---- Records for this task

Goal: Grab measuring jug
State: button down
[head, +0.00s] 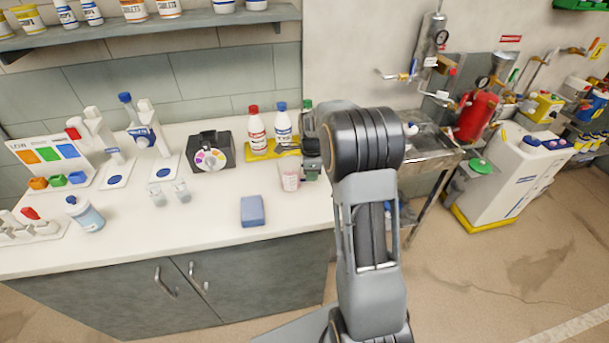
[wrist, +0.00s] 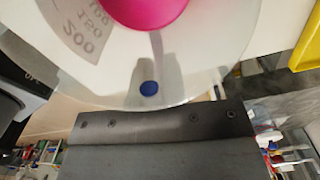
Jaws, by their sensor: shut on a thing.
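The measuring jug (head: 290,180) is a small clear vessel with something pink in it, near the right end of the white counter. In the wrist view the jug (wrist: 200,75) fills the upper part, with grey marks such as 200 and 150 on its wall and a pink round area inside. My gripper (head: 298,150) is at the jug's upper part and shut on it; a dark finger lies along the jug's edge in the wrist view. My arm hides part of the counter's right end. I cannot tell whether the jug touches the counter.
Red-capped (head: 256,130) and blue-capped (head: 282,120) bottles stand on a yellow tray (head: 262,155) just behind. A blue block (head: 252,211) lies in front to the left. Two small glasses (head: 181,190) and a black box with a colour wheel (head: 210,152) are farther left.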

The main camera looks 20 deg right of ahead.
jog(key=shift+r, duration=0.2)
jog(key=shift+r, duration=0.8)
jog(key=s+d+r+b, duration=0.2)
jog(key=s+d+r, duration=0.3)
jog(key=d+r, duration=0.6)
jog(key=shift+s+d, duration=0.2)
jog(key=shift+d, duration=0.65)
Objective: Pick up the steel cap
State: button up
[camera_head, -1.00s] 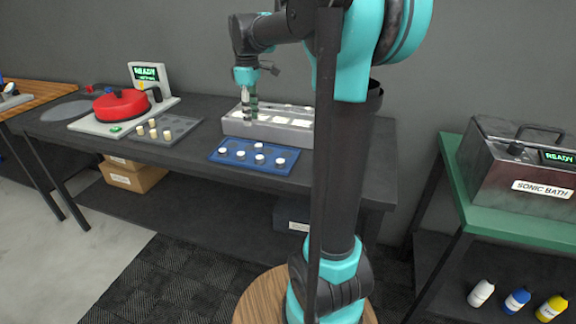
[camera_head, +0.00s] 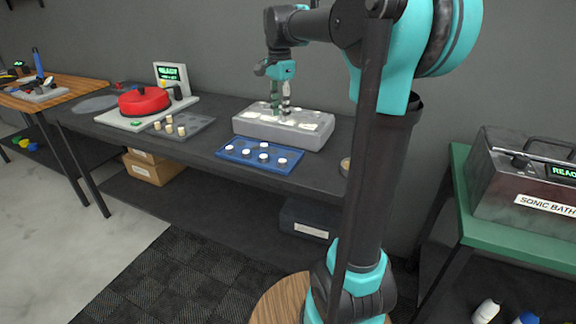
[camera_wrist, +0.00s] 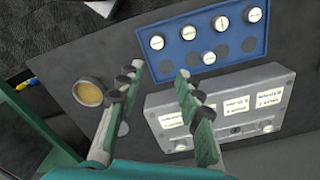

--------
---- Records for this task

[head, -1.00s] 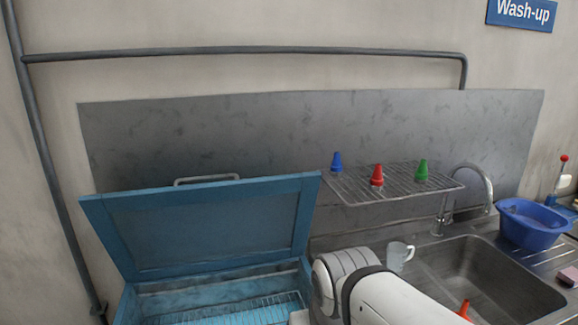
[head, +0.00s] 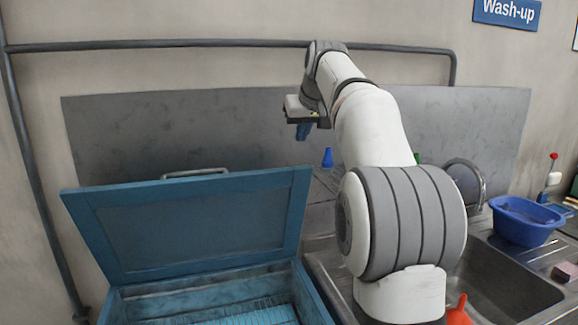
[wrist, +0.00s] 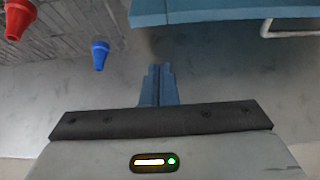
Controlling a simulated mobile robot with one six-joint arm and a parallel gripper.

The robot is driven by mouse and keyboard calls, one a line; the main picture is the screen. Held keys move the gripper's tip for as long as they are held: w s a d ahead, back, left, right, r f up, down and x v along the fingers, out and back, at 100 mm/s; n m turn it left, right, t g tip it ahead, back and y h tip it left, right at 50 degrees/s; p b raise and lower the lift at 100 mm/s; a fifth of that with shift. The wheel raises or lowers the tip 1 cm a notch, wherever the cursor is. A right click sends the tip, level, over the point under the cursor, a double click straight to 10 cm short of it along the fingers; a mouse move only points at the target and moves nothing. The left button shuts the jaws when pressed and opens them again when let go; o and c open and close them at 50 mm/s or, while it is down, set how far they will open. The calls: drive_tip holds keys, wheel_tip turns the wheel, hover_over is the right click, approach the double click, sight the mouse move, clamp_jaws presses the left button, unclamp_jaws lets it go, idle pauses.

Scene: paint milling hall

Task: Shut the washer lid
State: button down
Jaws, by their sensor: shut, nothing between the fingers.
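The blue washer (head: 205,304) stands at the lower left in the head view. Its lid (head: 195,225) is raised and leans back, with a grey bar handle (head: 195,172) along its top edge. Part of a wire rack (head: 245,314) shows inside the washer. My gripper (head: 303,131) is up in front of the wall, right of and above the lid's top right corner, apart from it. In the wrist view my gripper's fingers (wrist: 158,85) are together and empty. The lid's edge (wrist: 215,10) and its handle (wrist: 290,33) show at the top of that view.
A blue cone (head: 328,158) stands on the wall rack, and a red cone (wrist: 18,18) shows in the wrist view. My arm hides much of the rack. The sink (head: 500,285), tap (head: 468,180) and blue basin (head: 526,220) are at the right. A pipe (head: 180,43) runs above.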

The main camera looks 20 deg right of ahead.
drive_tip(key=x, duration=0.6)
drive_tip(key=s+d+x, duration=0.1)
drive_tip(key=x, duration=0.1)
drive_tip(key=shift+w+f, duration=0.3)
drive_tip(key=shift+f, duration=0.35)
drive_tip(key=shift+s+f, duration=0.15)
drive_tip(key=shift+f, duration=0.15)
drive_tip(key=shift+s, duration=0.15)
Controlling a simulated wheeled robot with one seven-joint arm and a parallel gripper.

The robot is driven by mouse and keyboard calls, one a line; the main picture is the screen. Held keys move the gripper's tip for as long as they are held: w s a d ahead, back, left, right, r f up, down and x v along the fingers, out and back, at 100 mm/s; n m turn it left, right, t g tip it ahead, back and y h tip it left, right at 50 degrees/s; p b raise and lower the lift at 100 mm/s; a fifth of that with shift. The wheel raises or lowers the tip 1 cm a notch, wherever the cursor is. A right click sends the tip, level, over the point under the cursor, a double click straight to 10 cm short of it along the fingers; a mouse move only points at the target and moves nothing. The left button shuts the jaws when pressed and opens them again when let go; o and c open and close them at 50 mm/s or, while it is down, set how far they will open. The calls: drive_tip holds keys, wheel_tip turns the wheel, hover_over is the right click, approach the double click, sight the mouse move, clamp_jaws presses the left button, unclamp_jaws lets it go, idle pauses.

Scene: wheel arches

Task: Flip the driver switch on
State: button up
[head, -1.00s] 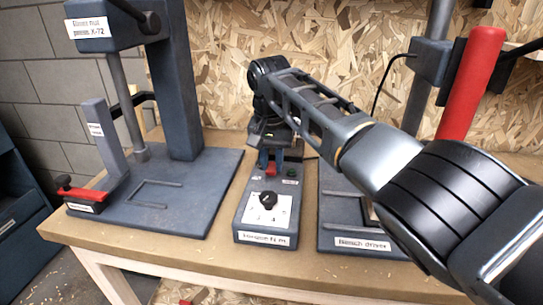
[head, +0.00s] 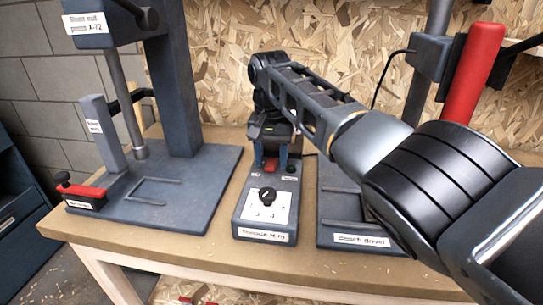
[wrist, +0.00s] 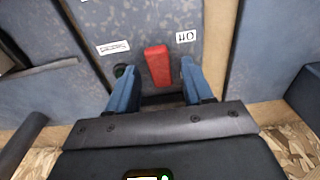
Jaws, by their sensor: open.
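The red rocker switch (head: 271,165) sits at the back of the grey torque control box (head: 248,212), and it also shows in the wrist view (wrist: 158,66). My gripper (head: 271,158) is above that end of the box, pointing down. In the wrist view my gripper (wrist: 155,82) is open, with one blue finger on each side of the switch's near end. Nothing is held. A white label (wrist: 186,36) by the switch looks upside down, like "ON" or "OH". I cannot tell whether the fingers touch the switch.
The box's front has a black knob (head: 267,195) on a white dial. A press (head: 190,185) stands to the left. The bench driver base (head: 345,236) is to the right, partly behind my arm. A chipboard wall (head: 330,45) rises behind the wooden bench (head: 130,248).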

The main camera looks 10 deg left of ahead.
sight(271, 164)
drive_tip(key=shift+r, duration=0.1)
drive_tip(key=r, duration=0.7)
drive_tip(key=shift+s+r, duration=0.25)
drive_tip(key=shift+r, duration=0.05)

--------

**Given instruction:** Gather each line holding the string "simulated".

**The completed task:**
Controlling a simulated mobile robot with one six-joint arm and a parallel gripper.
Controlling a simulated wheeled robot with one seven-joint arm and a parallel gripper.

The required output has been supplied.